[start]
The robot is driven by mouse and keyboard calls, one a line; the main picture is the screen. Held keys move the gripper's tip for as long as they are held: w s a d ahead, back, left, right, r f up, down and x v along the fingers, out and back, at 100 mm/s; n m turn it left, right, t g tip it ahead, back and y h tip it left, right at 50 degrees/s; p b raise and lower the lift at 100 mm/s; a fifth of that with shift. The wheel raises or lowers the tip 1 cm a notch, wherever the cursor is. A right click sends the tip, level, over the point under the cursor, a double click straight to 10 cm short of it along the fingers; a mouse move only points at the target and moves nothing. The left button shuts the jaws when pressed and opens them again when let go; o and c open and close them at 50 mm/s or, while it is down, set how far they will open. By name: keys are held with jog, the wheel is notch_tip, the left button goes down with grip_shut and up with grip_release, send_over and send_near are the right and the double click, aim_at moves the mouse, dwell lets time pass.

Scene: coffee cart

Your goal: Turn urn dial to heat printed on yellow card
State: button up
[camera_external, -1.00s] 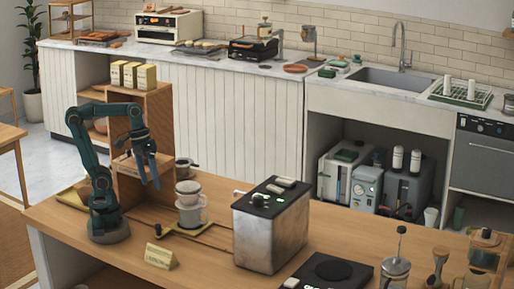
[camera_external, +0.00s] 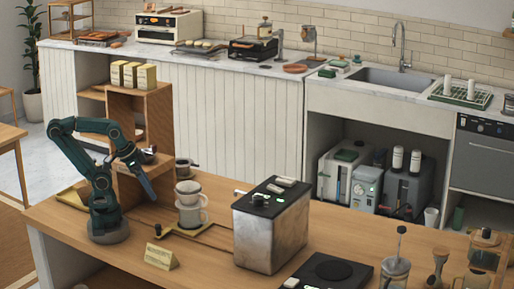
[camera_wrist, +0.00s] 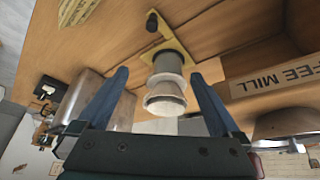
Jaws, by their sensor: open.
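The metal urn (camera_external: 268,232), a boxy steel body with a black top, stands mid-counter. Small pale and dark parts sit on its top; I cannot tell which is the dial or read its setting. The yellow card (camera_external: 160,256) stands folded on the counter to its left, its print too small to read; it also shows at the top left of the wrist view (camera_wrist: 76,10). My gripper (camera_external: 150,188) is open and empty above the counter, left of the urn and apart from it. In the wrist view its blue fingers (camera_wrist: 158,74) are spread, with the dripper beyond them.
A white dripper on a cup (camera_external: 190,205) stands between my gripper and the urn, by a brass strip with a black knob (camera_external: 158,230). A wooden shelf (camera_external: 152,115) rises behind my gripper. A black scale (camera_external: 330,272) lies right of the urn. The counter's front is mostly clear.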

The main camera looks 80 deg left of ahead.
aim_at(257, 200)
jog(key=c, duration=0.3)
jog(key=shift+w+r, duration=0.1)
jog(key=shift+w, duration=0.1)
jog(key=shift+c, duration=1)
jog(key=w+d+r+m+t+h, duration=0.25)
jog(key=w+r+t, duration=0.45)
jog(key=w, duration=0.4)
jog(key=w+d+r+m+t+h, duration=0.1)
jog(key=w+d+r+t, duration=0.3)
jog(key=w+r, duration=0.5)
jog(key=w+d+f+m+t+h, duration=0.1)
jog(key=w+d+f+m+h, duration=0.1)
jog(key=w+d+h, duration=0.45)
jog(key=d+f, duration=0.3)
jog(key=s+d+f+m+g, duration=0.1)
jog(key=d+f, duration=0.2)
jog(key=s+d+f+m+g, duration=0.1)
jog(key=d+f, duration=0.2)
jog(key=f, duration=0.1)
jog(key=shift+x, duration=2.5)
[end]
[start]
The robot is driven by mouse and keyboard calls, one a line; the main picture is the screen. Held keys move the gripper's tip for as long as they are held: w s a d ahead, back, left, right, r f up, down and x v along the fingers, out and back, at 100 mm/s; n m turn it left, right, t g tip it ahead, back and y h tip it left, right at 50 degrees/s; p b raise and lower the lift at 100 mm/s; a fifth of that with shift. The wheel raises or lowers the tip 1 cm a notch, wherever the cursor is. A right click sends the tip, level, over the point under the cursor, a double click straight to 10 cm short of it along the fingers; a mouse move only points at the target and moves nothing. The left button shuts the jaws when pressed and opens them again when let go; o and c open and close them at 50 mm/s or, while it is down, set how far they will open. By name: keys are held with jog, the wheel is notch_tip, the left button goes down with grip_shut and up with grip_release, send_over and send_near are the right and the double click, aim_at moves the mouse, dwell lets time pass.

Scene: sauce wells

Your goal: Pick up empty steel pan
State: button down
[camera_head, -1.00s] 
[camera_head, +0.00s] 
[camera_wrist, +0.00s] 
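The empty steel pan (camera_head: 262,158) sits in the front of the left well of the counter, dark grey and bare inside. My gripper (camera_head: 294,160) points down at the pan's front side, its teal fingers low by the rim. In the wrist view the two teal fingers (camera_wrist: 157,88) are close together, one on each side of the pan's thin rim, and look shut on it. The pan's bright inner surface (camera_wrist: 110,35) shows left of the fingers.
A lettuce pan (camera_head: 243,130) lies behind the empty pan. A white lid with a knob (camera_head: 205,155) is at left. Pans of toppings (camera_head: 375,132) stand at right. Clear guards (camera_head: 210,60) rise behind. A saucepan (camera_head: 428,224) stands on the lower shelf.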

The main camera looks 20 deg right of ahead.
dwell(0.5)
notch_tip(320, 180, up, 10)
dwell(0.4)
[end]
STATED EXERCISE
Copy each line above containing the string "Your".

COMPLETE OUTPUT
Your goal: Turn urn dial to heat printed on yellow card
Your goal: Pick up empty steel pan

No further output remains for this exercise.